Aim - Copy, character for character, the lines running from the one with "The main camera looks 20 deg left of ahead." to the one with "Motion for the", ends included. Leave out every other line.

◇ ◇ ◇ ◇ ◇ ◇ ◇

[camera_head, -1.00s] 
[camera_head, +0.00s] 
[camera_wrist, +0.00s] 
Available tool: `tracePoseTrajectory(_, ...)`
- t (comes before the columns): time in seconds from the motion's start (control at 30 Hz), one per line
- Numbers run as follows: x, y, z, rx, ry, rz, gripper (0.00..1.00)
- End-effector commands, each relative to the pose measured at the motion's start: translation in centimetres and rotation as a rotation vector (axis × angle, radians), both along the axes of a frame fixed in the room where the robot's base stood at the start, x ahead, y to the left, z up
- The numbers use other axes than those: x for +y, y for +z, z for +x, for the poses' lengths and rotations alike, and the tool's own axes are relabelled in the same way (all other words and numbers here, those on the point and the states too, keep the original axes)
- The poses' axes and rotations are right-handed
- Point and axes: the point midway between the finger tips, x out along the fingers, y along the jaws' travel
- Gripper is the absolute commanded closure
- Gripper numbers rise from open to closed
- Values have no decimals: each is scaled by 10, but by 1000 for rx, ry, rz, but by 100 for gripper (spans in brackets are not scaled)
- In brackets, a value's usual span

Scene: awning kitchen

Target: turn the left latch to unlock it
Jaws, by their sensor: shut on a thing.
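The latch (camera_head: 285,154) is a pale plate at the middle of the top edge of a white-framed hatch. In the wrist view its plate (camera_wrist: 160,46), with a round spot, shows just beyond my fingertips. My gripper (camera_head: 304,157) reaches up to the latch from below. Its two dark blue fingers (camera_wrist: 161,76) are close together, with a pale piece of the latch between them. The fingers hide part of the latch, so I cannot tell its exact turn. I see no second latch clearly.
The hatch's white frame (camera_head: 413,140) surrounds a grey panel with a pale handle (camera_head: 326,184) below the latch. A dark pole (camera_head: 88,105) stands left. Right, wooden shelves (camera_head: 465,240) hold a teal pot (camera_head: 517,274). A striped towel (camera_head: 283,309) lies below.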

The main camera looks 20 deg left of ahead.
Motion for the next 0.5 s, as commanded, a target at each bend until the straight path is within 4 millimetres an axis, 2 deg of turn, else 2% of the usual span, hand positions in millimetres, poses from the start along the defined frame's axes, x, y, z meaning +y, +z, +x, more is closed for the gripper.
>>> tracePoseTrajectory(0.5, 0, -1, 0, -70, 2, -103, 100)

◇ ◇ ◇ ◇ ◇ ◇ ◇

Solution below -
The main camera looks 20 deg left of ahead.
Motion for the next 0.5 s, as commanded, a target at each bend until the straight path is within 4 millimetres an axis, 2 deg of turn, else 2% of the usual span, hand positions in millimetres, poses from the start along the defined frame's axes, x, y, z meaning +y, +z, +x, more is closed for the gripper.

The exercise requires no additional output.